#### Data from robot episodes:
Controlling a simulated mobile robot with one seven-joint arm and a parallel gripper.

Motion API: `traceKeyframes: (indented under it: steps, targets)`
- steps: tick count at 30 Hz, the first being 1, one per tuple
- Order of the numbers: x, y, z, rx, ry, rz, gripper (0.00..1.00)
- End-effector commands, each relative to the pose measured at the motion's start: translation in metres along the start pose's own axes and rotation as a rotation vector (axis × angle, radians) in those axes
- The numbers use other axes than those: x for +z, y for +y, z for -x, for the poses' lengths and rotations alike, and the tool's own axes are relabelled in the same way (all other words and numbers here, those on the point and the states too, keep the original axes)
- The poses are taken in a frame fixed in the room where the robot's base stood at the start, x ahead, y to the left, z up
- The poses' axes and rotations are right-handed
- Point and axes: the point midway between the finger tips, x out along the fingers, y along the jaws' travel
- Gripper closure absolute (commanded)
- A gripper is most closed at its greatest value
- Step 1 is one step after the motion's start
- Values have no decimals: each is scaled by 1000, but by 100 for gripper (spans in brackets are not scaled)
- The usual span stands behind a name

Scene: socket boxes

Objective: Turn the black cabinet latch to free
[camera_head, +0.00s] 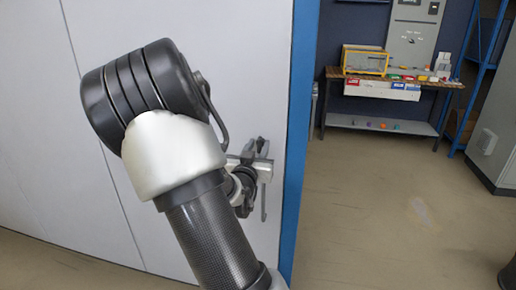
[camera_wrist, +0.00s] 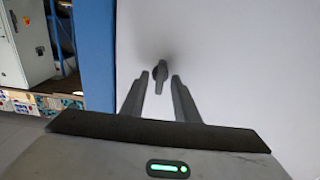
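The cabinet latch (camera_wrist: 158,76) is a small dark handle on the white cabinet door in the wrist view. My gripper (camera_wrist: 159,80) is open, with its two dark fingers pointing at the door. The latch shows between and just beyond the fingertips; I cannot tell whether it touches either finger. In the head view my gripper (camera_head: 262,147) is beside the cabinet door (camera_head: 240,70), partly behind my own arm. The latch cannot be made out there.
A blue cabinet edge (camera_head: 300,120) borders the door on the right. Beyond it is open floor (camera_head: 390,210). A workbench (camera_head: 385,126) with a yellow-framed box (camera_head: 365,60) and small coloured items stands at the back, near blue shelving (camera_head: 484,62) and a grey cabinet (camera_head: 495,135).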

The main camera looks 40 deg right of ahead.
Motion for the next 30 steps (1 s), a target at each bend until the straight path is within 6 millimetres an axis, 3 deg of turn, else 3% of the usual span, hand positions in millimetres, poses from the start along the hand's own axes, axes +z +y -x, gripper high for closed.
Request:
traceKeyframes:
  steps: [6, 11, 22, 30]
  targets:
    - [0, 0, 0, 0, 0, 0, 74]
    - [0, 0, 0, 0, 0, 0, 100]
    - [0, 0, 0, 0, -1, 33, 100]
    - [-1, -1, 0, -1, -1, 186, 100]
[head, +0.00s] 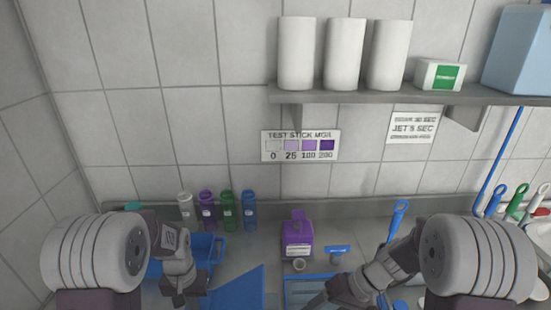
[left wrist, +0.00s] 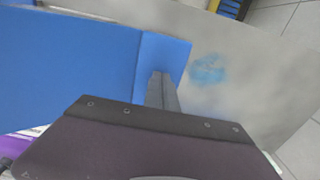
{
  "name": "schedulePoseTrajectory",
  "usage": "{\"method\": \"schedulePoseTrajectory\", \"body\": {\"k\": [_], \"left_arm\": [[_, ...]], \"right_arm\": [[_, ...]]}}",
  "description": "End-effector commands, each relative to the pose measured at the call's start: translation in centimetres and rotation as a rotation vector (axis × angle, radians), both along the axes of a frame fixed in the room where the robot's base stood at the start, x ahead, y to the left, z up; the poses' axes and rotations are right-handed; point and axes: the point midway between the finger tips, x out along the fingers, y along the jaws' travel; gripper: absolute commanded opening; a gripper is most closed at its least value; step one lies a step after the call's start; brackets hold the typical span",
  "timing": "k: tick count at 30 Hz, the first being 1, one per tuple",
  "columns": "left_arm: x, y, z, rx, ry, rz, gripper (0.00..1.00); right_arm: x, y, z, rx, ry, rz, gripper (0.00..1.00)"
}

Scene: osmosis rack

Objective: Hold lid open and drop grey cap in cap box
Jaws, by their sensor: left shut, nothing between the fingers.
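My left gripper (head: 179,299) is low at the left of the counter in the head view, in front of a blue box (head: 218,247). Its fingers are shut and empty in the left wrist view (left wrist: 162,88), over the edge of a blue panel (left wrist: 75,65). I cannot tell whether they touch it. A blue slanted panel, perhaps the lid (head: 238,288), stands right of this gripper. A small round grey piece, perhaps the grey cap (head: 299,265), is in front of a purple container (head: 297,238). My right gripper (head: 318,301) is at the bottom edge; its fingertips are unclear.
Several coloured bottles (head: 228,209) stand along the back wall. A blue scraper-like tool (head: 338,250) and a blue-edged tray (head: 300,278) lie right of centre. A shelf (head: 400,97) holds white rolls above. Blue and green brushes (head: 515,203) are at the right.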

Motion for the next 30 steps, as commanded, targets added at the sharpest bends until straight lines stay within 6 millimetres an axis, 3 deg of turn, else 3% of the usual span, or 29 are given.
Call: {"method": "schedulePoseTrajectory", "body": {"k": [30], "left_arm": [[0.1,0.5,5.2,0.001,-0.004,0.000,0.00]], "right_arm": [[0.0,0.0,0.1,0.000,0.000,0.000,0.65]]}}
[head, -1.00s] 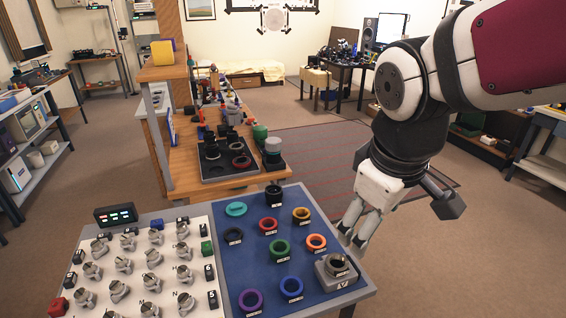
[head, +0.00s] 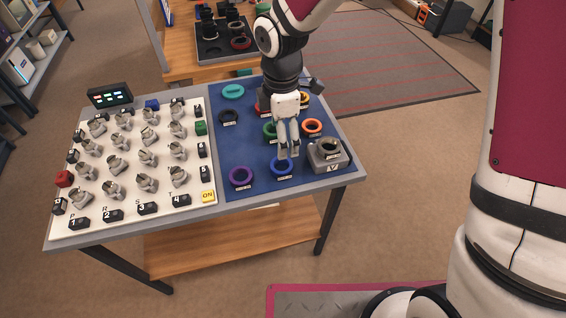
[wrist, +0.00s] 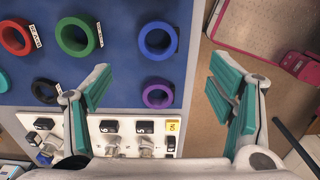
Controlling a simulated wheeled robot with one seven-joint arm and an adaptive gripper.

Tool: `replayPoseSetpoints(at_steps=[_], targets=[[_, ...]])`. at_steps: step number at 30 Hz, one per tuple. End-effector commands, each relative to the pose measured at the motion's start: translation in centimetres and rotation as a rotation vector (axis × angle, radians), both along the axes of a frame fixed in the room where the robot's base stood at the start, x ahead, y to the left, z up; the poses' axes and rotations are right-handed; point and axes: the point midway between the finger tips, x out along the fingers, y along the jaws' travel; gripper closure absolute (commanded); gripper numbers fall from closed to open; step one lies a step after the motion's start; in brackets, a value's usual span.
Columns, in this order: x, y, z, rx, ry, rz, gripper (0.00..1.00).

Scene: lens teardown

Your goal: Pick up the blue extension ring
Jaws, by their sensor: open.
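The blue extension ring (head: 273,168) lies flat on the blue mat (head: 236,150), near its front edge in the head view. It also shows in the wrist view (wrist: 143,42), upper middle, with its hole visible. My gripper (head: 289,154) points down over the mat, close behind the blue ring in the head view. Its teal-padded fingers (wrist: 160,82) are spread wide in the wrist view, with nothing between them. The ring appears beyond the fingertips, still on the mat. The exact height of my gripper above the mat is hard to tell.
Near the blue ring are a purple ring (wrist: 147,95), a green ring (wrist: 61,38) and an orange ring (head: 304,127). A grey block holder (head: 327,161) stands just right of it. A white panel with several grey knobs (head: 130,178) fills the table's left side.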

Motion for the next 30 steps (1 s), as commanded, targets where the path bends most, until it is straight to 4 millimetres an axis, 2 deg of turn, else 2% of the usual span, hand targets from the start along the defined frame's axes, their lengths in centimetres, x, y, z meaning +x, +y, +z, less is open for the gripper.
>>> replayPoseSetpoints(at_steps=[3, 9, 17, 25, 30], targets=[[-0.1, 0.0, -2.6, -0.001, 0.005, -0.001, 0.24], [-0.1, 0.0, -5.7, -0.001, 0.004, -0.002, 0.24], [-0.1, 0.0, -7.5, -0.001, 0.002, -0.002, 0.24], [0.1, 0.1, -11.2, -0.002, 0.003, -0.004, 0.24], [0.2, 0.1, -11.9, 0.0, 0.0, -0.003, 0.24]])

#### Goal:
The lines to reproduce run from the line containing "Scene: lens teardown" to the end of the listing; write them out exactly and add nothing.

#### Answer for this exercise:
Scene: lens teardown

Your goal: Pick up the blue extension ring
Jaws, by their sensor: open.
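The blue extension ring (head: 273,168) lies flat on the blue mat (head: 236,150), near its front edge in the head view. It also shows in the wrist view (wrist: 143,42), upper middle, with its hole visible. My gripper (head: 289,154) points down over the mat, close behind the blue ring in the head view. Its teal-padded fingers (wrist: 160,82) are spread wide in the wrist view, with nothing between them. The ring appears beyond the fingertips, still on the mat. The exact height of my gripper above the mat is hard to tell.
Near the blue ring are a purple ring (wrist: 147,95), a green ring (wrist: 61,38) and an orange ring (head: 304,127). A grey block holder (head: 327,161) stands just right of it. A white panel with several grey knobs (head: 130,178) fills the table's left side.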

Motion for the next 30 steps (1 s), as commanded, targets where the path bends most, until it is straight to 4 millimetres an axis, 2 deg of turn, else 2% of the usual span, hand targets from the start along the defined frame's axes, their lengths in centimetres, x, y, z meaning +x, +y, +z, less is open for the gripper.
>>> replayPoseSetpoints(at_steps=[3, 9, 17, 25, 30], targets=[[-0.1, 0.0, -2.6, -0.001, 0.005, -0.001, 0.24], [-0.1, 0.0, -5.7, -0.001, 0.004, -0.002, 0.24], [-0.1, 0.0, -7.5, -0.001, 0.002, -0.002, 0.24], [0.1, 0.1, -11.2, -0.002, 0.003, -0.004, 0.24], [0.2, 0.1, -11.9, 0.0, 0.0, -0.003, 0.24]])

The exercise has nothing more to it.